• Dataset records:

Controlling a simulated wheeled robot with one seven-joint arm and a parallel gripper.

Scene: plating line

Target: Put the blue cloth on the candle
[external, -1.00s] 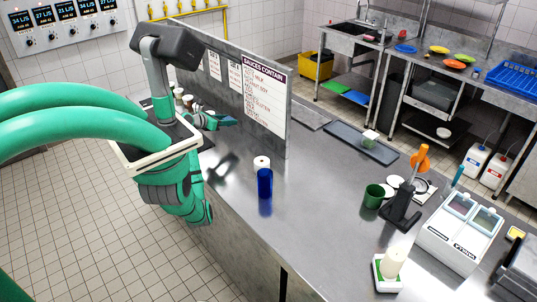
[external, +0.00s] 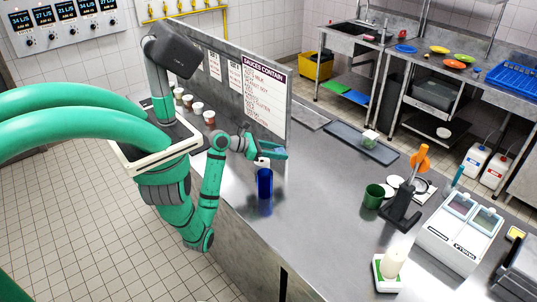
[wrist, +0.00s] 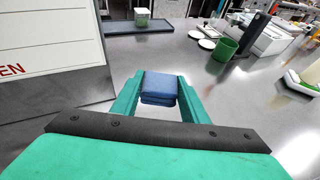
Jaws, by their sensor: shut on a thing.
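My gripper (external: 276,151) is shut on the folded blue cloth (wrist: 160,87), which sits between its two green fingers in the wrist view. In the external view the gripper is above the counter, near the sign panel and just behind a blue cylinder; the cloth is hard to make out there. The cream candle (external: 394,262) stands upright on a white and green base (external: 380,284) at the counter's front right, well apart from the gripper. Part of the candle and its base also shows at the right edge of the wrist view (wrist: 311,76).
A green cup (external: 373,196), a black stand with orange top (external: 402,206) and a white machine (external: 458,232) stand to the right. The counter between cylinder and candle is clear.

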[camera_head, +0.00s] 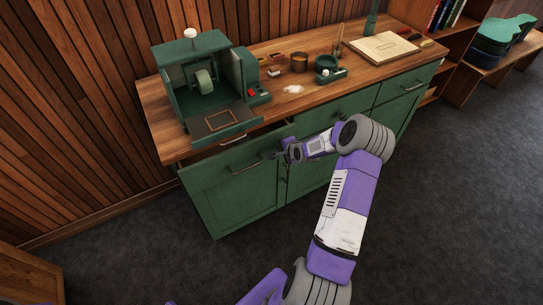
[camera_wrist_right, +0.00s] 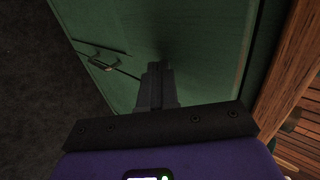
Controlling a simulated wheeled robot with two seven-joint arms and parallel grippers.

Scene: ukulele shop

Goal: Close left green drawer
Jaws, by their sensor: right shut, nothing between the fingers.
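The left green drawer (camera_head: 215,172) is at the top left of the green cabinet, under the wooden top. Its front seems to stand out a little from the cabinet, with a narrow dark gap near its right end. A metal handle (camera_head: 245,167) is on it. My right gripper (camera_head: 286,153) is shut and empty at the right end of this front. In the right wrist view its closed fingers (camera_wrist_right: 155,85) point at a green panel (camera_wrist_right: 200,45), close to it; I cannot tell whether they touch. A handle (camera_wrist_right: 103,65) shows left of the fingers. My left gripper is out of view.
More green drawers continue to the right. The dark carpet (camera_head: 440,220) in front is clear.

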• The problem: Using the entries shown above, reproduce verbatim the lines from the line bearing "Scene: ukulele shop" to the line bearing "Goal: Close left green drawer", inclusive.

• Exercise response:
Scene: ukulele shop

Goal: Close left green drawer

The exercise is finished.